Sağlıklı uyku, dinlenmiş zihin ve beden demektir, biliyoruz. Bunun için sağ burun deliğimizi kapatarak sol burun deliğimizden uzun yavaş nefesler alıp vermek bizi destekleyecektir. En son yazımda da belirttiğim gibi bugün 2 takipçimizin rüyasını analiz edeceğiz. Her ikisini de tekrar tebrik eder, tüm katılımcılara teşekkür ederim. İlk rüyamızı önce rüyayı görenin yazdığı gibi aktarıyorum.

Aile fertlerimle hiç görmediğim bir evde yaşıyorum, son 7 yılımı hiç yaşamamış gibiyim. Rüyamdaki hatıralarım hep 7 yıl öncesinde kalmış gibi. Bulunduğumuz ev yıkılacakmış. Bunun için değişik bir ev yıkma yöntemi seçiliyor. Evin altına lav yerleştiriyorlar ve 1 gün sonra ev içten çökecek, evi hemen boşaltın diyorlar. Ben sadece önemli ilaç vs. ve köpeğimin tasmasını alıp kapıya koşuyorum fakat annem ve kardeşlerim bardak tabak topluyorlar. ‘Az vaktimiz kaldı boş verin onları, canınıza kıyacaksınız’ diyorum ama beni dinlemiyorlar devam ediyorlar. Sinirli ve ağlamaklıydım rüyamda. Kapıyı açıyorum, sularda köpeğimi görüyorum ayakları yanıyor lav yüzünden artık.
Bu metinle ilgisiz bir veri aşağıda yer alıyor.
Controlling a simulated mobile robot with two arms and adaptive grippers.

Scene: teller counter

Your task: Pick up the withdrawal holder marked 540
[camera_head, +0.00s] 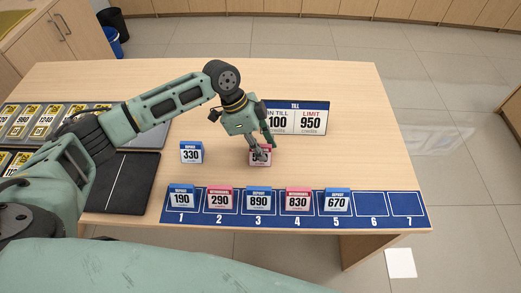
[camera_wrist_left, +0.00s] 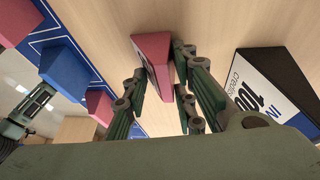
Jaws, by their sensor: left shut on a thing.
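A pink holder (camera_head: 260,160) stands on the counter below the till sign, in the grasp of my left gripper (camera_head: 259,151). The fingers cover most of its face, so its number cannot be read in full. In the left wrist view the pink holder (camera_wrist_left: 155,62) sits between the fingers of my left gripper (camera_wrist_left: 162,80), which is shut on it. It appears at or very near the counter surface. A dark, jointed part, seemingly my right gripper (camera_wrist_left: 30,108), shows small at the left edge of the left wrist view; its fingers cannot be made out.
A blue deposit holder 330 (camera_head: 191,153) stands just left. In front, a blue numbered mat (camera_head: 405,205) holds 190, 290, 890, 830 and 670 in slots 1 to 5; slots 6 and 7 are empty. The till sign (camera_head: 300,118) stands close behind. Dark trays lie left.

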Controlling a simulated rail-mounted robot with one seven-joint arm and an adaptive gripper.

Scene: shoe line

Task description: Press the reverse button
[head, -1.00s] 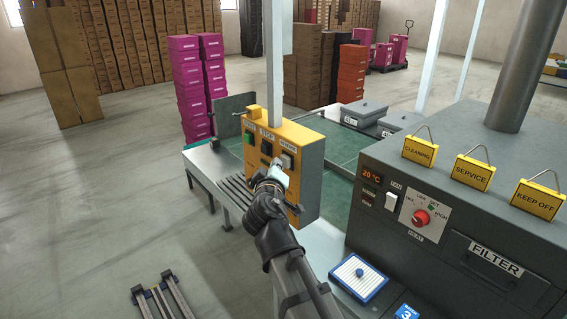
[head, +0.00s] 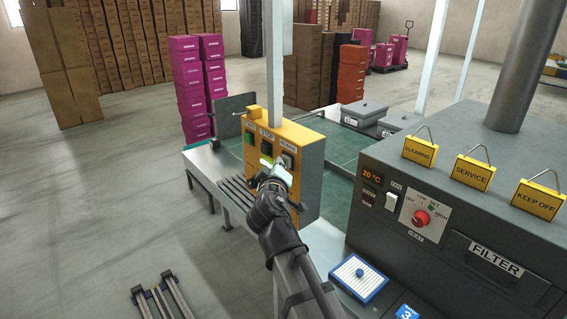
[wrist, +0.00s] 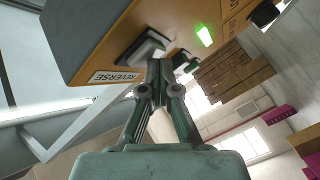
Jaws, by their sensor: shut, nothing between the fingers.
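The yellow control box (head: 307,169) hangs on a post and carries a row of buttons. The grey-white reverse button (head: 288,160) is the right one on its front face. In the wrist view the reverse button (wrist: 143,52) sits beside the "REVERSE" label (wrist: 116,77). My gripper (head: 277,172) is shut and empty, just in front of the box and below that button. In the wrist view my gripper's closed tips (wrist: 160,65) are close to the button's edge; I cannot tell whether they touch it.
A lit green lamp (wrist: 204,35) is on the box face. A dark stop button (head: 266,149) and a green button (head: 249,138) lie to the left. The grey machine (head: 455,210) with yellow signs stands at right. Open floor (head: 120,190) lies left.
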Kapıdayım en son, çıktım mı, çıkmadım mı, hatırlamıyorum bile. Kapı eşiğinde kaldım elimde küçük bir çantayla. Onları zorla çıkarmak da istiyorum, çıkıp gitmek de istiyorum ama ne yaptığımı bilmiyorum.

Rüyalarımızda 1-7 rakamları gördüysek ilk değerlendireceğimiz durum çakralardır. 7.çakra tepe çakradır. Tepe çakrası huzurlu sonuçlar getirecek olayları ve yeni başlangıçları anlatır. Aynı zamanda içsel benliğimizle de ilişkilidir. Burada zihinde düşünülerek ya da niyet edilerek yatılan düşüncenin huzurla sonuçlanacağını anlayabilirim. Şimdi bakalım içsel benliğimiz ne diyor? Ev değişik bir yöntemle yıkılacak deniliyor. Demek ki ben bu niyetimin normal şartlarda gerçekleşeceğine ya da ideal koşullarda, huzurlu, sakin gerçekleşeceğine inanmıyorum. Bu durum için de bir ilerleme planı yapmışım. (İlaç vs.. Yanıma alma isteğimden anlıyorum.) İdeal şartlarda gerçekleşmemesine olan inancım için de suçladığım ya da sorumlu tuttuğum iki kişi var, annem ve kardeşim. İkisini de bu niyetimle ilgili farkında olarak ya da olmadan içten içe suçluyorum, kızgınım. Onların bazı durumları ağırdan almaları ya da kendilerini düşünmemelerinin bana ve sosyal çevreme zarar verdiğini düşünüyorum. (Köpeğimi görüyorum, ayaklarım yanıyor.) Bu nedenle de ayrı bir öfkem olduğumu hissediyorum. Ara ara niyetim ya da düşüncemle ilgili gelgit yaşıyorum. Bunun doğruluğunu, yanlışlığını sorguluyorum. (Kapının eşiğinde kaldım, çıkıp gitmekle gitmemek arasında kararsızım.)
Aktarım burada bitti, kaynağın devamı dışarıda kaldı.